While Blood isn’t purging DFA funds from his portfolios, new assets coming into Efficient Advisors will likely be invested largely in factor-based ETFs.
“Efficient would not offer proprietary products or funds, just the best exposures at the lowest cost,” he says. “The only thing high end would be the service that we offer.” See: RIA custodians charge steep new ETF-related fees that can range into the tens of thousands of dollars for big trades and advisors are working to deal with them .
This willingness to break from the DFA brand to get factor investing makes sense to Joel Bruckenstein, producer of the T3 conferences.
“Now that hundreds of ETFs are doing it, who needs DFA? It was a great innovation at the time and there’s a lot of smart people in that business right now,” he writes in an email.

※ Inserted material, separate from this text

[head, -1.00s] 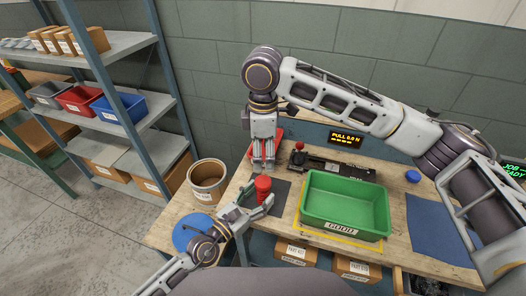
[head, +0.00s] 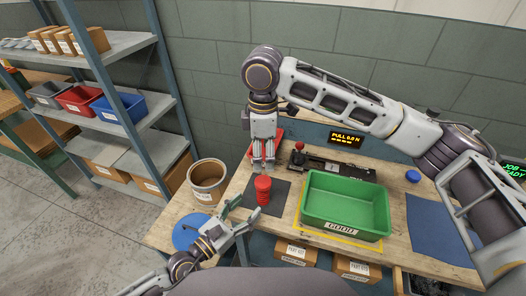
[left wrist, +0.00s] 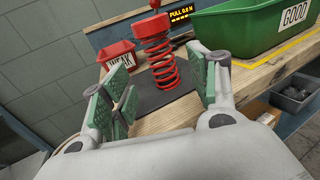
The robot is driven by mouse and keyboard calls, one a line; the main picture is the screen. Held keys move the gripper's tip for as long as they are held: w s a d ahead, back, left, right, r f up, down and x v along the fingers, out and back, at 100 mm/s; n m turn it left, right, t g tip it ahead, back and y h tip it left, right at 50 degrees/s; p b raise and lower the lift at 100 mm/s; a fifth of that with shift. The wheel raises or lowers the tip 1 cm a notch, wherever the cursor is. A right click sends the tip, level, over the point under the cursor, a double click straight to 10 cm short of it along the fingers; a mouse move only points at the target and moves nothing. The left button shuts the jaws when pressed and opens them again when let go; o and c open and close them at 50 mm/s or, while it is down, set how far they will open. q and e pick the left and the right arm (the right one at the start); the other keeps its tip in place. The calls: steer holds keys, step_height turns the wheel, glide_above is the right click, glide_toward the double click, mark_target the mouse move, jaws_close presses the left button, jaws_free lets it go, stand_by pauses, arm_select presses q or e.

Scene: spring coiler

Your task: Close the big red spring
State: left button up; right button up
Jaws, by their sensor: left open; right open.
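The big red spring (head: 263,189) stands upright on a dark mat (head: 281,190) on the wooden bench. In the left wrist view the red spring (left wrist: 163,70) shows open coils under a thick red cap. My left gripper (head: 240,211) is open and empty, in front of the spring and apart from it. In the left wrist view my left gripper (left wrist: 160,80) has its green pads spread, with the spring beyond them. My right gripper (head: 263,163) points down behind the spring, open, with a narrow gap between its fingers.
A green GOOD bin (head: 342,229) stands right of the spring. A red WEAK bin (left wrist: 116,54) and a dark device with a red knob (head: 299,146) are behind. A bucket (head: 207,184) and blue disc (head: 190,228) lie left. The display (head: 346,139) reads PULL 0.0 N.

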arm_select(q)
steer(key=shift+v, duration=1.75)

But Alex Potts, president and CEO of Loring Ward, sees some holes Efficient’s approach to selecting investment providers.

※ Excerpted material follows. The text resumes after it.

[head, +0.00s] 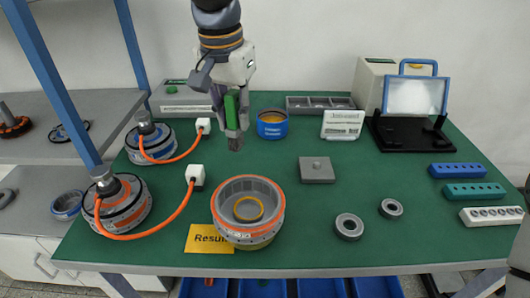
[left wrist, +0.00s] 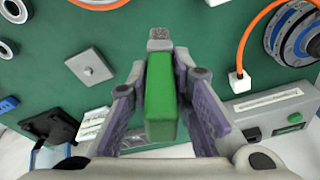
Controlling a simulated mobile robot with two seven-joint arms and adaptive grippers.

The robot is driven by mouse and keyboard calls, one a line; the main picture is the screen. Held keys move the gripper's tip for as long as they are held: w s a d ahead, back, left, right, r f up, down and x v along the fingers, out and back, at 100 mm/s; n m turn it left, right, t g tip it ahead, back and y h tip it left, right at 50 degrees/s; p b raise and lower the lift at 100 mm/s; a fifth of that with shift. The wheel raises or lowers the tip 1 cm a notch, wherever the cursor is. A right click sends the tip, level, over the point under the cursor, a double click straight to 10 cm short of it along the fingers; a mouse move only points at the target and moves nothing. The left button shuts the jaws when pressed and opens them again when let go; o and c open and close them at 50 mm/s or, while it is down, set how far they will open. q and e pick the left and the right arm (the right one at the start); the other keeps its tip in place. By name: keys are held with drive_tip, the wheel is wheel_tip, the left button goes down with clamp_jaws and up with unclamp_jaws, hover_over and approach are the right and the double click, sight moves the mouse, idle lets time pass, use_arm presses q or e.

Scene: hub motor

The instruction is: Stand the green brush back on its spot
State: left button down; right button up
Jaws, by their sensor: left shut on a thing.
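The green brush (head: 231,107) is a green block handle with a grey bristle end pointing down. My left gripper (head: 236,122) is shut on its handle and holds it upright above the green table, left of the blue tin. In the left wrist view the brush (left wrist: 160,98) lies between the two fingers of my left gripper (left wrist: 165,85), with its grey tip beyond them. I cannot make out a marked spot for the brush. A grey part at the right edge of the head view may be mine; no right gripper shows.
The green table (head: 300,215) holds a blue tin (head: 272,124), an orange-rimmed motor housing (head: 248,208), a yellow label (head: 209,239), a grey square block (head: 316,169) and two rings (head: 349,226). Motors with orange cables (head: 122,203) stand at left.

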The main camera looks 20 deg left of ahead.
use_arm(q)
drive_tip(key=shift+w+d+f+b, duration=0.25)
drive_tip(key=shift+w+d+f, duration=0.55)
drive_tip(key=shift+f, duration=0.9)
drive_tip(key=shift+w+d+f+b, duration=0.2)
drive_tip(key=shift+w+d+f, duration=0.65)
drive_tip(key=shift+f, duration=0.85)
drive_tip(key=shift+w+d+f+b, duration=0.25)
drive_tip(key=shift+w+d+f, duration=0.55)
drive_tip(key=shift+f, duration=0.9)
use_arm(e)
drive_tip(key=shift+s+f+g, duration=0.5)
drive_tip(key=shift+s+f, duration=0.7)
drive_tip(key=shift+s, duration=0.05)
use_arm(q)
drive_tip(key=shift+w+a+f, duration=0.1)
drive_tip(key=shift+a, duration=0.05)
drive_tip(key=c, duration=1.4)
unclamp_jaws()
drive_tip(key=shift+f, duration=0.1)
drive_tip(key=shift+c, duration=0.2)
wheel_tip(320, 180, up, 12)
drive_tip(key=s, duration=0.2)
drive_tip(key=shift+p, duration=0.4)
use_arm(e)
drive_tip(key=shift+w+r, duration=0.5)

“I think the idea of using a cheaper/better version of the risk factors is tricky,” he writes in an email. “The cost savings feels nice, but the overall value and returns don’t seem to be as present for investors. Our investment team monitors this closely and Dimensional keeps topping our lists — if not first, they are pervasively near the top. Regardless, the good news is that they will build fine portfolios either way.”

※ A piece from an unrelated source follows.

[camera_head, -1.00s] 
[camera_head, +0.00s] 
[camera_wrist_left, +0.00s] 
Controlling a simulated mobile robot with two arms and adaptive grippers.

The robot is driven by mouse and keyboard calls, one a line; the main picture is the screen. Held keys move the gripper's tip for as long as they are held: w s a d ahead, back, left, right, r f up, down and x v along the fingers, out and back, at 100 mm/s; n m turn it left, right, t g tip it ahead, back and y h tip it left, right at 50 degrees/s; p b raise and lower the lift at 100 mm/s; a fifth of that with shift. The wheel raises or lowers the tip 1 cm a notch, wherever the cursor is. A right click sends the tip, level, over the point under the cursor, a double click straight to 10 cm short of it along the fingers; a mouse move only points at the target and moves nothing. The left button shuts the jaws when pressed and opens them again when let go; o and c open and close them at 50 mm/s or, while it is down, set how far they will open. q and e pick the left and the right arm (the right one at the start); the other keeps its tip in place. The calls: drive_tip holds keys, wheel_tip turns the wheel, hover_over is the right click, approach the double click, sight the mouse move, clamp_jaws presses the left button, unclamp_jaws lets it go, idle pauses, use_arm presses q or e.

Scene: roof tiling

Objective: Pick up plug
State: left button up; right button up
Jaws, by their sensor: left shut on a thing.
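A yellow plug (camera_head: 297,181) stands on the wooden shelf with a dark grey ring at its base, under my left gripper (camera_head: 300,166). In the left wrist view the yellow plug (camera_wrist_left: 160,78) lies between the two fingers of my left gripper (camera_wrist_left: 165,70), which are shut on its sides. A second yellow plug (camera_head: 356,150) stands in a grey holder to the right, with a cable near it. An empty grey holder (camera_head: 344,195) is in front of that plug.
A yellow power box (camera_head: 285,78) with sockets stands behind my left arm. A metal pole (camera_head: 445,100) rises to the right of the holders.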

Blood questions whether active portfolio management is worth the cost — going so far as to observe that the strategy “doesn’t hold water.”
That presents something of a semantic conundrum as Efficient’s website talks about premiums for relative price, volatility and momentum and promises a better return than an index — an inherently active activity. See: RIAs who trade very much seek to know more at a mile-high NAAIM Conference.
Marion Asnes of New York-based President at Idea Refinery LLC, whose firm works with Efficient, says that “Efficient works with passive ETFs. There’s a multifactor overlay that influences asset allocation rather than securities selection.”
Loring Ward uses DFA funds exclusively, Symmetry does not. Loring Ward, which manages about $13 billion, charges 50 basis points for small accounts down to 15 basis points for accounts of more than $5 million. Symmetry ranges from 50 basis points down to 15 basis points for accounts of more than $5 million. See: Advisor Spotlight: Two small Dean Witter breakaways are now Symmetry, a big DFA TAMP.
Symmetry uses AQR Capital, Vanguard, iShares and SPDR ETFs in addition to DFA, says Dana D’Auria, director of research for Symmetry.
“Some may use purely DFA funds, some may prefer not to use any — there are quite a few vehicles in the factor investing space at this stage of the game and pros and cons to all of them,” she writes. “We recognized the potentially significant advantages of ETFs, such as the relatively low cost and low cap gains realization. Having the two formats enables us to meet different client needs with the right solution. It’s an exciting time to be a factor-based investor: the proliferation of multi-factor funds offers strategists like us a great array of vehicles to work with.”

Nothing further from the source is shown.